The Millinery Shop

12:00 AM

Edgar Degas, The Millinery Shop, 1879-84
In The Millinery Shop, Edgar Degas looks through a window at a young girl busy at work. Just like his other paintings of dancers, jockeys and laundresses, Degas gazes into the world of an average person doing an extraordinary thing: living life. Both Degas and his subject become fully invested in their artistic job.

Between the 1860s and 1890s Paris was facing a financial crisis in part due to the Franco-Prussian War. The sinking popularity of small specialty shops to larger mall-type stores caused millinery shops such as these to shut down. This large period of change transformed Paris into what it is today, even going from 12 to 20 arrondisements. Leading up to La Belle Epoque was full of demolition as seen in photos by Charles Marville and reconstruction.

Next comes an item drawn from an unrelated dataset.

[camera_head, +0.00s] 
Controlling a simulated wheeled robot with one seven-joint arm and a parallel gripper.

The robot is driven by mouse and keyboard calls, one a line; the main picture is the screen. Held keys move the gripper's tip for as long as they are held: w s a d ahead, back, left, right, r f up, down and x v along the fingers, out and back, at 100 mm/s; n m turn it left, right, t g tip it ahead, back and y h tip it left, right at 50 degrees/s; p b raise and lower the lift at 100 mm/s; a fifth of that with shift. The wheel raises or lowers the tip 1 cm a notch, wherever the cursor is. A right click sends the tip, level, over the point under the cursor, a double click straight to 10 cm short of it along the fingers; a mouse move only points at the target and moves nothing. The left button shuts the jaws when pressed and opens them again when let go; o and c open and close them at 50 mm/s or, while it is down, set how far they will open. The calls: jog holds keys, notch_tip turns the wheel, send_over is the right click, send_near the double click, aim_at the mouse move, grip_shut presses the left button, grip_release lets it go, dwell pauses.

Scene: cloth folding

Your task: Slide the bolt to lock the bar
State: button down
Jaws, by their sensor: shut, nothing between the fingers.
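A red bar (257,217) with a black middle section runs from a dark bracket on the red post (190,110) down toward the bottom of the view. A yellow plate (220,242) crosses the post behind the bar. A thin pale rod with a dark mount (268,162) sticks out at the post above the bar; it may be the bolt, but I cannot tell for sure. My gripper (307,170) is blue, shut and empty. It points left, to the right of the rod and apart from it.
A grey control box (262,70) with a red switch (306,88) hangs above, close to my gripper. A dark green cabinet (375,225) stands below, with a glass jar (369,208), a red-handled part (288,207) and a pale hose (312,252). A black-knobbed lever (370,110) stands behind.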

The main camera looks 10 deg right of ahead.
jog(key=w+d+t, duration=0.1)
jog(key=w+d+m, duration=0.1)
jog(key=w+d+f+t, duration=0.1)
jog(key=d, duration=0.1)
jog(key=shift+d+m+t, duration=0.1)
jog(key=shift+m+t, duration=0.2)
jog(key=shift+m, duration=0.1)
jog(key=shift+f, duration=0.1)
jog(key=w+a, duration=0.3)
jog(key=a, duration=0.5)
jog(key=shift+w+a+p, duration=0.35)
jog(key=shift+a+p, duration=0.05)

Setting up the scene for Degas's Millinery Shop, X-rays show that Degas had first starting painting the girl as a fancy dressed customer. By, instead, setting the girl as a working class hat maker with pride, Degas shows the pride in the progress of Paris, and it doesn't hurt to say that Degas thought that hats were the utmost sign of the bourgeois woman. The making of hats for the bourgeois in a failing economy shares a unity between the past and the future. Like both Paris and the painting, what was once all egocentricity, becomes "creation and consumption."

By the 1870s, Degas's eyesight began to fail him, and he used more pastels. He did a series of millinery and jockey paintings, but this one gained the most recognition. The two contrasting sides, the finished hats on display and the girls unfinished work, have a beautiful flow of progress. In The Millinery Shop, Degas scraped and repainted the girls hand and hat-in-the-making multiple times to put it in motion. Sort of like the painting, neither piece of work gets completely finished.